Quote the whole listing word for word. Do not include the pictures.

####

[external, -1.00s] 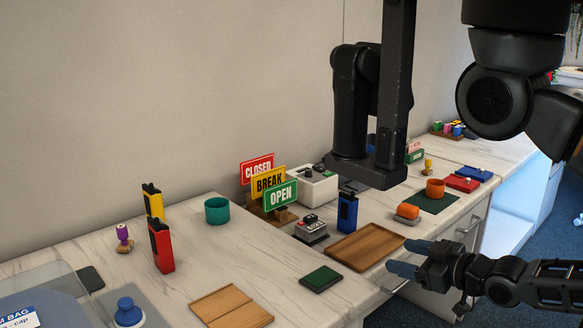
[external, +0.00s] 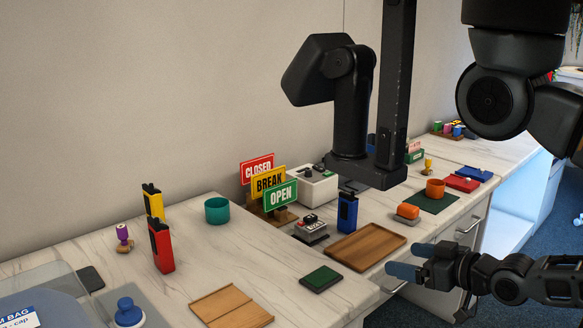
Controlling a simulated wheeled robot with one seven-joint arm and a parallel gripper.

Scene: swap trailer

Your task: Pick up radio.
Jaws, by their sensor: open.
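Three radio-like handsets stand upright on the marble counter. A red radio (external: 162,247) and a yellow radio (external: 154,204) behind it stand at the left. A blue radio (external: 347,213) stands near the middle, behind a wooden tray (external: 367,244). The task does not say which radio it means. My gripper (external: 407,259) is at the counter's front edge, right of and below the wooden tray. Its blue-tipped fingers point left, are open and hold nothing. It is apart from every radio.
A teal cup (external: 217,210), a green pad (external: 320,279), a wooden board (external: 231,307) and a blue-handled stamp (external: 128,312) are on the counter. Bare counter lies between the red radio and green pad.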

####

--- RIGHT ANSWER ---
[external, -1.00s] 
[external, +0.00s] 
Controlling a simulated wheeled robot with one seven-joint arm and a parallel gripper.

Scene: swap trailer

Your task: Pick up radio.
Jaws, by their sensor: open.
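Three radio-like handsets stand upright on the marble counter. A red radio (external: 162,247) and a yellow radio (external: 154,204) behind it stand at the left. A blue radio (external: 347,213) stands near the middle, behind a wooden tray (external: 367,244). The task does not say which radio it means. My gripper (external: 407,259) is at the counter's front edge, right of and below the wooden tray. Its blue-tipped fingers point left, are open and hold nothing. It is apart from every radio.
A teal cup (external: 217,210), a green pad (external: 320,279), a wooden board (external: 231,307) and a blue-handled stamp (external: 128,312) are on the counter. Bare counter lies between the red radio and green pad.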

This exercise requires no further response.